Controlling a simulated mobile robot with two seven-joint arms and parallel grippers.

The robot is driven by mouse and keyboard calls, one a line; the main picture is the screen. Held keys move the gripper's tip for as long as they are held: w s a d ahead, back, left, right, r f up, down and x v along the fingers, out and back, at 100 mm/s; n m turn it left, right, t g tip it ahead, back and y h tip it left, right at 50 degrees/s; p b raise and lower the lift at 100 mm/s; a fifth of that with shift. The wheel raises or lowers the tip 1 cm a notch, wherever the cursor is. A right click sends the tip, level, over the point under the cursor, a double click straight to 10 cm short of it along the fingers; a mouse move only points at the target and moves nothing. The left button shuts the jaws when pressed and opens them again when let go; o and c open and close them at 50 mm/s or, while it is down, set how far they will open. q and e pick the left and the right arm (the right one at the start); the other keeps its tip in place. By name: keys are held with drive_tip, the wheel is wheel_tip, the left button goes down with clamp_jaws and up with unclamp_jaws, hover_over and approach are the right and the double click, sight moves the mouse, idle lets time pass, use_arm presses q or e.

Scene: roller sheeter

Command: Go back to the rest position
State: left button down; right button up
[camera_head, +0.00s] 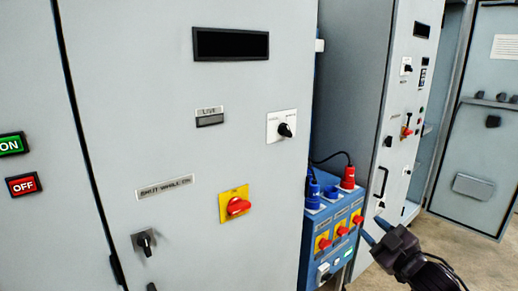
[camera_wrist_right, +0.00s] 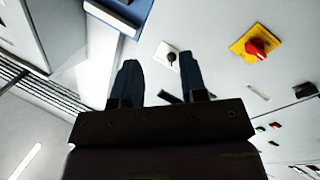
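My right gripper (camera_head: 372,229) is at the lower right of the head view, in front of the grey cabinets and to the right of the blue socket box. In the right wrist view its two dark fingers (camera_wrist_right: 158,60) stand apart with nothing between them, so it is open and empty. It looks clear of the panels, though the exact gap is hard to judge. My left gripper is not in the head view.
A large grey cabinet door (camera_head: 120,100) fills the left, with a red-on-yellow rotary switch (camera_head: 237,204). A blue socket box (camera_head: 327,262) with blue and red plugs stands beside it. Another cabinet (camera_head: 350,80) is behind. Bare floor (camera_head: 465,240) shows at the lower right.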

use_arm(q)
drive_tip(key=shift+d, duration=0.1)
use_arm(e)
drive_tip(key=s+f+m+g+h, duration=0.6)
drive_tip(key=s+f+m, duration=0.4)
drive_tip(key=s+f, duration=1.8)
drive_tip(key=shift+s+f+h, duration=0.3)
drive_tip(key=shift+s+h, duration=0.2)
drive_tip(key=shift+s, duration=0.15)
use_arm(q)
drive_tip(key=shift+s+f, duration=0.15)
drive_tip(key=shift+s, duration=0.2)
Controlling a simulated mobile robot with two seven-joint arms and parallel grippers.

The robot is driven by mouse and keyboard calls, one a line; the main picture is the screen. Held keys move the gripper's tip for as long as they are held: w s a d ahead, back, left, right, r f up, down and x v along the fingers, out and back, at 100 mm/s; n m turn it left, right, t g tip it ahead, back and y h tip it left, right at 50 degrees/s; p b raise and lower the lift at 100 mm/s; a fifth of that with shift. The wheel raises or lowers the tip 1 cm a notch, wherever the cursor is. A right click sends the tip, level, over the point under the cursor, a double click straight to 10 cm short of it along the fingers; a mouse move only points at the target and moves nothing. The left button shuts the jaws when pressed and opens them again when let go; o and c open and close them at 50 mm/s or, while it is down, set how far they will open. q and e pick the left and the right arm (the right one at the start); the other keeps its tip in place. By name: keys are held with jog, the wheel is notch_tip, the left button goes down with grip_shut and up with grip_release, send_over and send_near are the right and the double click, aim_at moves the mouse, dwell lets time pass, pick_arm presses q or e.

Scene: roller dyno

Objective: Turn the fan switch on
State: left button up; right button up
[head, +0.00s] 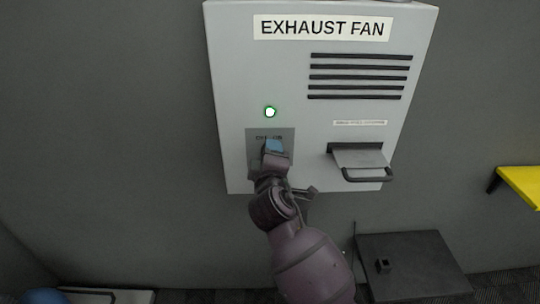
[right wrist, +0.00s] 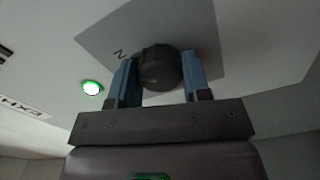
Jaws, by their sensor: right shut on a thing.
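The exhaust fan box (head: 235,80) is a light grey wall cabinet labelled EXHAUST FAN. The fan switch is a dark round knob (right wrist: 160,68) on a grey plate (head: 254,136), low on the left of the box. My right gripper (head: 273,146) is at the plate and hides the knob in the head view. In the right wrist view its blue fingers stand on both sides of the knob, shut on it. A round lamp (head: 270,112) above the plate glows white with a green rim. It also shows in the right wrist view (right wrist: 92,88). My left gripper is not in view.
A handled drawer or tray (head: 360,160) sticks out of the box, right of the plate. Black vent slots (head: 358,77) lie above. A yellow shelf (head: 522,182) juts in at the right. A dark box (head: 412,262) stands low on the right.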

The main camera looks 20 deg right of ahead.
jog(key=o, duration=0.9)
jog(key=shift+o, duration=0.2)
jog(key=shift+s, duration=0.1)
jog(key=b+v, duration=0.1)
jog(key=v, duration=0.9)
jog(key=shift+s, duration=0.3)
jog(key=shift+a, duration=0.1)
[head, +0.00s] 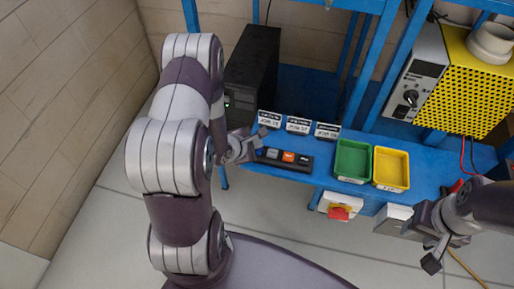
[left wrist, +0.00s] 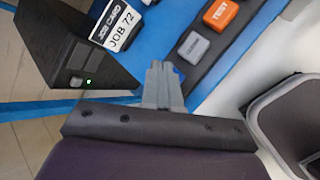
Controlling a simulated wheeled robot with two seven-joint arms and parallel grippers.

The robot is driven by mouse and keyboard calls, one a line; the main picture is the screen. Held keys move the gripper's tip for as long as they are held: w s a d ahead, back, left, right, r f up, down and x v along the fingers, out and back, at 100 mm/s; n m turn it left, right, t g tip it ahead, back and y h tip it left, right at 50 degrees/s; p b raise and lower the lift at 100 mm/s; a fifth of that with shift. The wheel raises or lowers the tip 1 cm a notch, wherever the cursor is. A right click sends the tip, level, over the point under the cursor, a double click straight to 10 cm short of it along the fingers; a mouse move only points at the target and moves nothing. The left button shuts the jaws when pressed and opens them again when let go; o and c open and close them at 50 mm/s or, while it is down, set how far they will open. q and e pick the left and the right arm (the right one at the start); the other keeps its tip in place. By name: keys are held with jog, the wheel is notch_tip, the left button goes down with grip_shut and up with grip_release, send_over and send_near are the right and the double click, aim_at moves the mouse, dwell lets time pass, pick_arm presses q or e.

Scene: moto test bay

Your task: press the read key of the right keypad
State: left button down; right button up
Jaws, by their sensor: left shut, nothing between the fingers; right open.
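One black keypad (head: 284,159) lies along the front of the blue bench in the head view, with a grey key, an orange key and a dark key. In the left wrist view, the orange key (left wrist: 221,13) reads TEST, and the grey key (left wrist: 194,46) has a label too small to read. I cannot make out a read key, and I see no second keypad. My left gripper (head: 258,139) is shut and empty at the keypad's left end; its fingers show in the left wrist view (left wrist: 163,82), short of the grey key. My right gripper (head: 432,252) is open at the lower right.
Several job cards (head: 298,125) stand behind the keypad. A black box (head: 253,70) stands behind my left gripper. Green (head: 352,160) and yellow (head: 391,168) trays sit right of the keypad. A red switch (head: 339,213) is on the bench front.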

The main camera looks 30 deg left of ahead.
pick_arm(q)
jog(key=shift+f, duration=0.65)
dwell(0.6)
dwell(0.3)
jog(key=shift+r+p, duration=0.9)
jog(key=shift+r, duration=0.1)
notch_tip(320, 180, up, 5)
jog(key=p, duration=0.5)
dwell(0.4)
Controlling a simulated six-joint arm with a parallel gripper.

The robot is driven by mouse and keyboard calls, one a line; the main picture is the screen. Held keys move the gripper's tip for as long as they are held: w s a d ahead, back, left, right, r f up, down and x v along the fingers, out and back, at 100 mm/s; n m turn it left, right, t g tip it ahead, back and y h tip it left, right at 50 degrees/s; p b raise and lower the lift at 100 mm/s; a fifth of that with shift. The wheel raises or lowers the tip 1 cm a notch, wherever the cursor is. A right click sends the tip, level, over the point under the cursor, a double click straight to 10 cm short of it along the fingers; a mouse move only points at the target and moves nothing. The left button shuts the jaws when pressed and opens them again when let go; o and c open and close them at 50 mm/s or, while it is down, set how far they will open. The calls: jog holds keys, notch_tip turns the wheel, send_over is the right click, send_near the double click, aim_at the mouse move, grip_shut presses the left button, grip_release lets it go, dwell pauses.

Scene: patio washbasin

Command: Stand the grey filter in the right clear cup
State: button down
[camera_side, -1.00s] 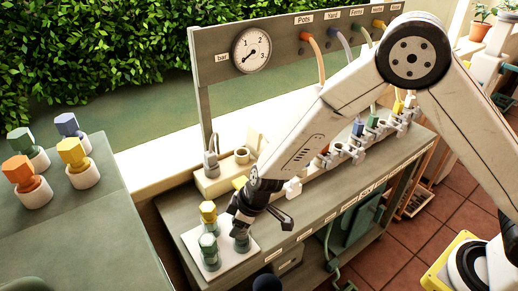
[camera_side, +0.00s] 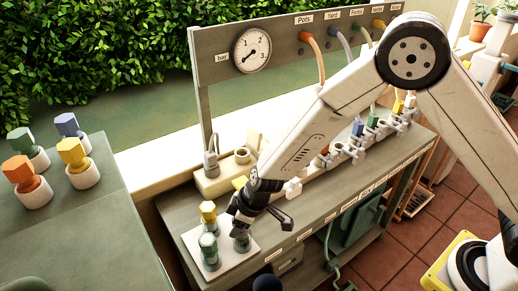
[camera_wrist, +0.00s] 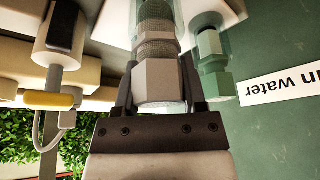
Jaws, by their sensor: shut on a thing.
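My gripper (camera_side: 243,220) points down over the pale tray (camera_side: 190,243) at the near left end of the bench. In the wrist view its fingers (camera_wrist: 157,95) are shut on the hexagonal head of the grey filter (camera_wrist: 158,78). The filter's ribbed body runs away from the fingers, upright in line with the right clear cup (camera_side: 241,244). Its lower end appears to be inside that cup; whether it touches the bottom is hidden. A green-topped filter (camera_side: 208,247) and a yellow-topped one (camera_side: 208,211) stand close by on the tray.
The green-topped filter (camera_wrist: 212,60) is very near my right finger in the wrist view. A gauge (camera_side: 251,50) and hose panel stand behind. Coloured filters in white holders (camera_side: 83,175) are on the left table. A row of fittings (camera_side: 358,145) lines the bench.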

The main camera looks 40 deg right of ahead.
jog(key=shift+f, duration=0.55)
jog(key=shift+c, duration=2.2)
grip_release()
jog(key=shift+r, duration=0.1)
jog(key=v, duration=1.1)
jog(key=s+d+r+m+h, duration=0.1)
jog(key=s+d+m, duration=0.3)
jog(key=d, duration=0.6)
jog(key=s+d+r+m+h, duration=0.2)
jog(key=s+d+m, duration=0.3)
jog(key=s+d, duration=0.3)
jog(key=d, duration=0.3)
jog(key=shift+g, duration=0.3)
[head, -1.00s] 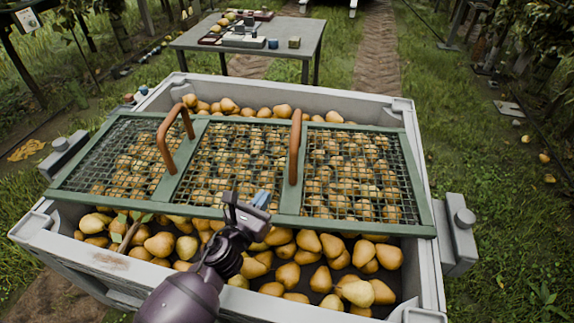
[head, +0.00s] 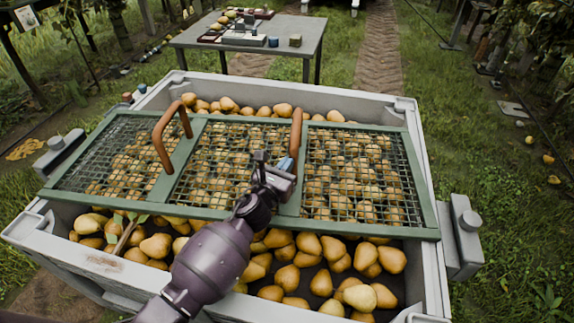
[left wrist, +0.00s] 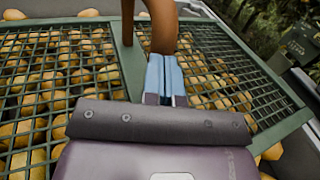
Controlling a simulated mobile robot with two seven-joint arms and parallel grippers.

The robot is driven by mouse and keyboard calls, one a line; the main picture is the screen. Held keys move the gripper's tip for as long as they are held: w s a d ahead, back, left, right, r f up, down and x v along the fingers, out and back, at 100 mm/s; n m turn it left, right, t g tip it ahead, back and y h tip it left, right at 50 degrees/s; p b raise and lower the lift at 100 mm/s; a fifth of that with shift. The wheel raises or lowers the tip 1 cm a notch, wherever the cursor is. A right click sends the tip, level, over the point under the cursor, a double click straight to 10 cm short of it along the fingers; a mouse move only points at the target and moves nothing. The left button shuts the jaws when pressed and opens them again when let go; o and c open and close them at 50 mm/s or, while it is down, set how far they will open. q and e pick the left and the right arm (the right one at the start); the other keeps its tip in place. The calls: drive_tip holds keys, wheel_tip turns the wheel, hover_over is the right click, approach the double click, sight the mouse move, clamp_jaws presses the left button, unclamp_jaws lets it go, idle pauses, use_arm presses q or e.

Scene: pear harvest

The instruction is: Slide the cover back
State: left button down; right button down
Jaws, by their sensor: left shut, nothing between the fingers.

◆ TASK REQUIREMENTS
Gather all lines where the word "Scene" appears.

◆ RESPONSE TO THE EXERCISE
Scene: roller sheeter
Scene: roller dyno
Scene: moto test bay
Scene: patio washbasin
Scene: pear harvest

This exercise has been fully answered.